Friday, March 28, 2014

Ordain Women, "Helpful Discussions," and Being a Mormon Amazon Princess

Hey Amanda,

I'm sure you've been following the annual build-up to Ordain Women's protests at LDS General Conference and this year's preemptive response by the LDS Church.  I've been thinking a lot lately about one of the key phrases from that press release:
"Declaring such an objective [female ordination] to be non-negotiable, as you have done, actually detracts from the helpful discussions that Church leaders have held as they seek to
listen to the thoughts, concerns, and hopes of women inside and outside of Church
leadership."
Now historically the inequality of ordination has been a big deal for me. I'll get to that in a second. But I really just wanted to highlight this "helpful discussions" bit because people, this is huge. Like crepuscular ray kind of awesome.

"Helpful discussions" as in the LDS Church has officially labelled conversations about how the church could change to meet the needs of female members helpful. Not "you can have babies. That's cool, what else do you need?" No, they labelled the discussion helpful.  Feminist Mormons, this is a cause to celebrate.Also, did you notice that the PR person was a woman. Two thumbs.

I know some of the more cynical out there are like "great, big whoop." But have you noticed how the temple ceremony has changed in the last year (um, whoa). Or how in the last two years, for the first time in my life, I've seen women give the final sermon in sacrament meetings, not just in my own congregation but all over the place. A woman was chosen to pray on behalf of all 14 million of us.

Last week I sat in a regional conference where a general authority used the phrase: "...approach the problem like a missionary. She faithfully prays with her companion and...etc." I almost shouted Hurrah for Israel. Not only did he not default to a male missionary. He used a woman as an example for everyone in the audience--male, female, child, adult-- to pattern their life around. Yay for inclusive language.

Yeehaw
 ( Clark Kelly Price)


Now, I'm not going to lie, my spine still gets all squirmy with the concept that "men should preside." It feels limiting and vaguely threatening. However I've made a sort of peace with it, realizing that the Church is structured to purposefully build interdependence. Our congregations collect and distribute money, so that as a group we are self-sufficient even if our individual families are not. We have a network in place to provide individual emotional and casserole support in times of trouble. The Priesthood is distributed within the membership in such a way that, in the vast majority of cases, your family needs another family to perform blessings and ordinances. I don't know about you, but I wouldn't call my Home Teachers at 11pm if my husband and I could Annoint and Bless between the two of us. I dunno. I'm not saying that the male Priesthood boils down some kind of divine teaching exercise, but it makes sense to me that that's one of the benefits. The interdependence of the Saints is what makes us strong, that we aren't one family alone in the wilderness. We aren't just coincidentally camped next to each other. We aren't designed to be spiritually self-sufficient, but mutually beneficial.

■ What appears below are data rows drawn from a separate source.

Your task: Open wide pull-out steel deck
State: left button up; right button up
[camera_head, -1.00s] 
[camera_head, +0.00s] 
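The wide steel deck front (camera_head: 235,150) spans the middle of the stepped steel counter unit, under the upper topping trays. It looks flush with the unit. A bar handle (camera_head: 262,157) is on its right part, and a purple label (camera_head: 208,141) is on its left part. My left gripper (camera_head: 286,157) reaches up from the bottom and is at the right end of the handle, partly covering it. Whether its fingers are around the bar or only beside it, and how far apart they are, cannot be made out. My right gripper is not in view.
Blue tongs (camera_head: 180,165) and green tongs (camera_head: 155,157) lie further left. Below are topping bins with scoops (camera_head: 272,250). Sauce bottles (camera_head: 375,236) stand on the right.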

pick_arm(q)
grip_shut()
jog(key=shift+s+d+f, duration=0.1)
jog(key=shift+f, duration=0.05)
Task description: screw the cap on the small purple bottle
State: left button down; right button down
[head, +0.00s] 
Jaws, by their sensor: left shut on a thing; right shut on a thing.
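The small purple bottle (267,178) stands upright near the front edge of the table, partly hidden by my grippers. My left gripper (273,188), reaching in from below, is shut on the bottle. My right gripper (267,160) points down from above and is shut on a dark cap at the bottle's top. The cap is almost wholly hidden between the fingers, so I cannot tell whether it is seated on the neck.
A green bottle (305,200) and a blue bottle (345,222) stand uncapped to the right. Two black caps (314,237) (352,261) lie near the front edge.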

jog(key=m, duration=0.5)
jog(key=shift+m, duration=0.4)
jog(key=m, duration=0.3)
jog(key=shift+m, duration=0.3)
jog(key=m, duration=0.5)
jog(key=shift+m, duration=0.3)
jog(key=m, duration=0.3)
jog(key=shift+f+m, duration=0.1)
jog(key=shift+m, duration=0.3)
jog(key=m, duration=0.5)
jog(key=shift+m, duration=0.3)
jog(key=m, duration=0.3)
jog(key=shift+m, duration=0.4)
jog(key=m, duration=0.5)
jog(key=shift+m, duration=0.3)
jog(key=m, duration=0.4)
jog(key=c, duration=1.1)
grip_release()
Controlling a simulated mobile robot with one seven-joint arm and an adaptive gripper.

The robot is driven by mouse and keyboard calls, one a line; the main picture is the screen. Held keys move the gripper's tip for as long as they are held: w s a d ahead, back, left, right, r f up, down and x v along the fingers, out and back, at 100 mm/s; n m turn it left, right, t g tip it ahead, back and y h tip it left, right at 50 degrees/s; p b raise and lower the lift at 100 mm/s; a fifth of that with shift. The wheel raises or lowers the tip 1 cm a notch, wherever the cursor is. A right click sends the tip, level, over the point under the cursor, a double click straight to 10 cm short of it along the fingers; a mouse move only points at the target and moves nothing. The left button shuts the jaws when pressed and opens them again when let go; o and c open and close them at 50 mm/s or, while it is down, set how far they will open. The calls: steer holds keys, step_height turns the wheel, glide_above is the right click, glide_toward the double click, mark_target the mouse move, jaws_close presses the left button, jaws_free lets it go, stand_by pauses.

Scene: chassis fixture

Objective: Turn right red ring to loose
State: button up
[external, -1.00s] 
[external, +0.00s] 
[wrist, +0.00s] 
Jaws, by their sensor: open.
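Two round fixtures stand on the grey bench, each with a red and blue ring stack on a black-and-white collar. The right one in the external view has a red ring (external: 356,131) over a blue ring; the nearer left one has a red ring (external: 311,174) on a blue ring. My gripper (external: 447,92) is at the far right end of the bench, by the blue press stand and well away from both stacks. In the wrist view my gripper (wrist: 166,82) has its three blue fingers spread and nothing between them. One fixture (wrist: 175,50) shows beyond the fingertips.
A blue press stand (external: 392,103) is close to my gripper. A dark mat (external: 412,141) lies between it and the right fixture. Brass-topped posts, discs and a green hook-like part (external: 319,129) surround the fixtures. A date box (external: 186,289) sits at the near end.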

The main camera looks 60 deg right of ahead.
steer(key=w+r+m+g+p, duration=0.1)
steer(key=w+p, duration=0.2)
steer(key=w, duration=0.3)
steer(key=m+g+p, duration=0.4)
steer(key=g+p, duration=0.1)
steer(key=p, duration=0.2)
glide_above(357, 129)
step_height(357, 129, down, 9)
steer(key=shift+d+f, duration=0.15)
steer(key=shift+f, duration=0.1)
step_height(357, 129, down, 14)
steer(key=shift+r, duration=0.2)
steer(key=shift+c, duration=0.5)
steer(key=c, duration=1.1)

There is an inequality in the Administration of the LDS Church. That's something all Saints have to come to terms with, but at the end of the day that's where the disparity in genders (should) stop. There is not a gender discrepancy in the power to heal or minister or bless or any other spiritual gift laid out in scripture. This is a sticking point that we really need to move on from. A woman does not need the priesthood for the hypothetical circumstance of being isolated and alone with an injured child. Ordination isn't necessary to call down the powers of heaven--righteousness is all that's needed. This is not Stephanie's fringe-y doctrine.   While Jesus commands the sea to be calm in what we recognize as a priesthood blessing, it's a prayer that raises Lazarus from the dead. Like Elder Harris said thirty years ago:
"The rights of the priesthood are inseparably connected with the powers of heaven.” Now, brothers and sisters, what were the powers of Heaven? They caused the lame to walk, the blind to see, the dead to rise. And through these same powers the earth was organized. 
But here is the key—the powers of heaven cannot be controlled nor handled only upon the principles of righteousness. The key, then, to the future and to the use of these spiritual blessings is personal righteousness. As President Romney* once said, 'May we recognize that prayer is the instrument of miracles.
What kind of God would ignore a prayer but listen to a priesthood blessing under the same circumstances? Just because we've become accustomed to living below our privileges doesn't mean that we're meant to live that way. Rise up ye women of God, be done with lesser things.

Huldah  being a prophet and wearing a tiara
 (Andrea Mantegna, 1495, Louvre)

And on that note, I am stoked for Saturday!

Towards greater love and unity,
Stephanie


*Elder Harris is referring here to Marion G. Romney, who was a member of the First Presidency of the LDS Church. He's Mitt Romney's cousin twice-removed--just in case you're wondering if they're related.